• Berita Terkini

    Jumat, 12 Oktober 2018

    Masa Tanggap Darurat di Sulteng Diperpanjang

    JAKARTA – Hasil rapat koordinasi Gubernur Sulawesi Tengah dengan steakholder terkait kemarin (11/10) memutuskan bahwa masa tanggap darurat diperpanjang. Pemerintah daerah setempat menganggap bahwa masih membutuhkan penanganan pasca bencana dengan cepat. Di sisi lain, beredar kabar relawan asing tidak diperkenankan untuk masuk ke Palu dan daerah bencana lainnya.


    Kepala Pusat Data Informasi dan Humas BNPB Sutopo Purwo Nugroho menuturkan bahwa kemarin pukul 09.00 ada rapat koordinasi yang dipimpin Gubernur Sulawesi Tengah Longki Djanggola. Rapat tersebut menghasilkan keputusan masa tanggap darurat diperpanjang hingga 26 Oktober. ”Masih banyak masalah yang harus diselesaikan seperti pemenuhan kebutuhan dasar pengungsi, perbaikan sarana dan prasarana, pembangunan hunian sementera (huntara), penanganan medis, perlindungan sosial, dan pemberishan puing bangunan. Semuanya dilakukan cepat,” ujar Sutopo kemarin.

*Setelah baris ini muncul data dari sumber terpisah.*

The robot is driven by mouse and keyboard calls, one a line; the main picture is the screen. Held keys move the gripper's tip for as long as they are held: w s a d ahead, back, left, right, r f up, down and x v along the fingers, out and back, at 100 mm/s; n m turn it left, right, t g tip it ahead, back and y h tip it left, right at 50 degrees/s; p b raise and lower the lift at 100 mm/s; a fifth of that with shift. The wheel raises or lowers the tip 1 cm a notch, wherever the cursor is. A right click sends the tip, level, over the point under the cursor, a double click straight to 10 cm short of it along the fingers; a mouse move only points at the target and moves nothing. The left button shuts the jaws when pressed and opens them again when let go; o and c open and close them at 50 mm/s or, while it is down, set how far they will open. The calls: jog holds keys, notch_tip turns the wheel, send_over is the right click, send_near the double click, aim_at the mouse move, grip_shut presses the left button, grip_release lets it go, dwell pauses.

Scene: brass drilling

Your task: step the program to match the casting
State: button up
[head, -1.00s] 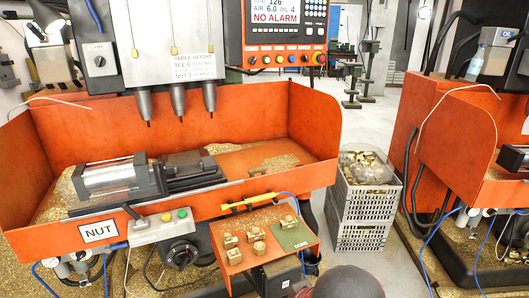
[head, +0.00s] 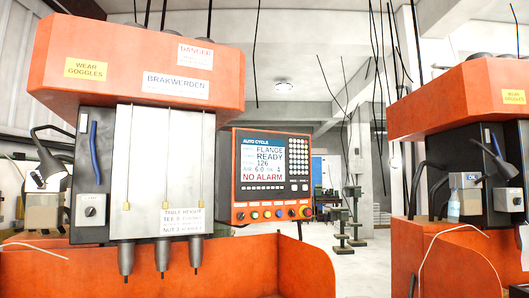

    Dalam rapat yang sama, Gubernur Sulteng juga menandatangani tambahan beras. Untuk provinsi Sulawesi Tengah ditambah 200 ton, Kota Palu 100 ton, dan Donggala 100 ton. Tambahan tersebut berasal dari Bulog.


    ”Masih ada masyarakat yang meminta evakuasi dilakukan,” ujarnya. Hal tersebut yang melandasi perpanjangan waktu evakuasi. Mulanya evakuasi yang dilakukan Badan SAR Nasional (Basarnas) selesai kemarin. Hal itu sesuai rapat pada 8 Oktober lalu. Besok pagi masih dilangsungkan evakuasi oleh Basarnas dan pada sorenya kegiatan tersbeut diakhiri.


    Terkait penghentian evakuasi, Basarnas akan menyerahkan tugas kepada Basarnas wilayah Kota Palu. Personil Basarnas dari Kantor Palu akan melakukan asistensi. ”Jika mendapat laporan adanya korban ditemukan dari masyarakat, mereka akan melakukan evakuasi,” ungkapnya.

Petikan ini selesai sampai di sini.